### Problem details
Check each line below for the word "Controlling" and give the number of lines that have it, nothing more.

### Supplied material
<<<<

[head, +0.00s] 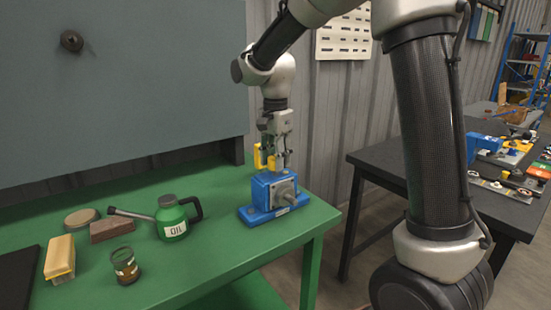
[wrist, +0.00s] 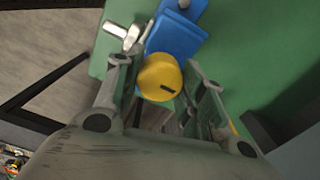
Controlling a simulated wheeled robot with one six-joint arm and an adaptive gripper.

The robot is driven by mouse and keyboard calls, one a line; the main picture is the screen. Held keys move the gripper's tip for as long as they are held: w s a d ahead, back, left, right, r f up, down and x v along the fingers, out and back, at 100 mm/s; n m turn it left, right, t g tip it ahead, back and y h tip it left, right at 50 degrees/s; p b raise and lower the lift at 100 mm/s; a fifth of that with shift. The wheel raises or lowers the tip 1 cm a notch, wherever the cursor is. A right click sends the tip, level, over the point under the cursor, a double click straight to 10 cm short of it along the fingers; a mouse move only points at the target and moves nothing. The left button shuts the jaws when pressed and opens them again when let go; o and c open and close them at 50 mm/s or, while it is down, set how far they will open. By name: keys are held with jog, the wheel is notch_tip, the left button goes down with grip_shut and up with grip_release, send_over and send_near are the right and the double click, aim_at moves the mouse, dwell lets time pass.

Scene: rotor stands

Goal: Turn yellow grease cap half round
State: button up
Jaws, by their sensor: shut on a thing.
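The yellow grease cap (wrist: 160,77) is a round knob with a short dark mark on its face. It sits between the two fingers of my gripper (wrist: 158,70) in the wrist view. My gripper is shut on it. A blue gearbox housing (head: 270,191) stands at the right end of the green bench, with a grey shaft at its front. The housing (wrist: 177,32) also shows beyond the cap in the wrist view. In the head view my gripper (head: 278,162) points straight down over the housing, and the fingers hide the cap there or leave it unclear.
A dark table (head: 400,155) with parts stands at the right.

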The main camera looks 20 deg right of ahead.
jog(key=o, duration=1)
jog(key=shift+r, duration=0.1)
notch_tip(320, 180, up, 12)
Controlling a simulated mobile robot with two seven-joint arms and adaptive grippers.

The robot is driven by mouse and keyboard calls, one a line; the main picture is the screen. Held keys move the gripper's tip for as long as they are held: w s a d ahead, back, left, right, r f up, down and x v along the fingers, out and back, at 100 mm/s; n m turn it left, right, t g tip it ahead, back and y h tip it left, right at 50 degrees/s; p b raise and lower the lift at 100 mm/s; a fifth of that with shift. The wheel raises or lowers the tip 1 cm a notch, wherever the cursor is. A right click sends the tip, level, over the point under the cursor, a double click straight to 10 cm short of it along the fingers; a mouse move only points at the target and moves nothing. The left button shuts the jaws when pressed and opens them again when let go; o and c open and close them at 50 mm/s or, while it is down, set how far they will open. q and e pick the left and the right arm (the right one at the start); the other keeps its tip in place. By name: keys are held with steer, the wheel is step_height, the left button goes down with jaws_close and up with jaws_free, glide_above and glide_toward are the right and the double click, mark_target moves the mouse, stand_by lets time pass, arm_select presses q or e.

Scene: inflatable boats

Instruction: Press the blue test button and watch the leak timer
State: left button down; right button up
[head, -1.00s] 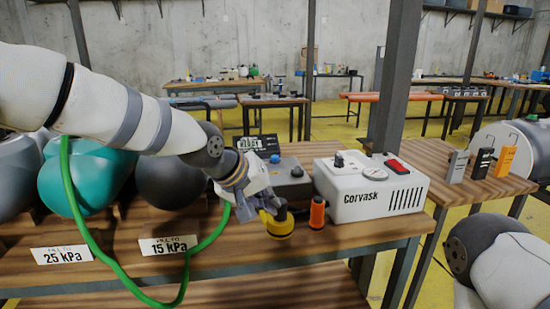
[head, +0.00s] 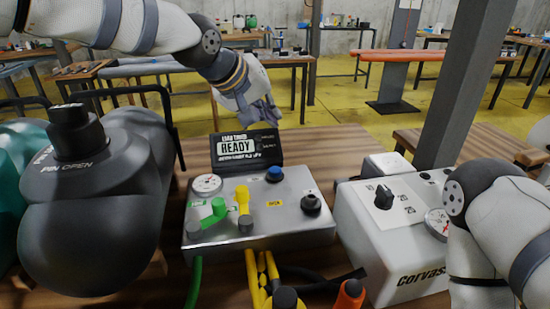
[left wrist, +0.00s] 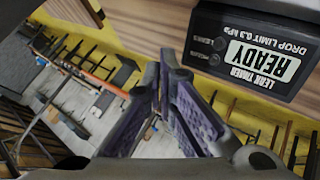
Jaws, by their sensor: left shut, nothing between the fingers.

>>>>

### Written reply
2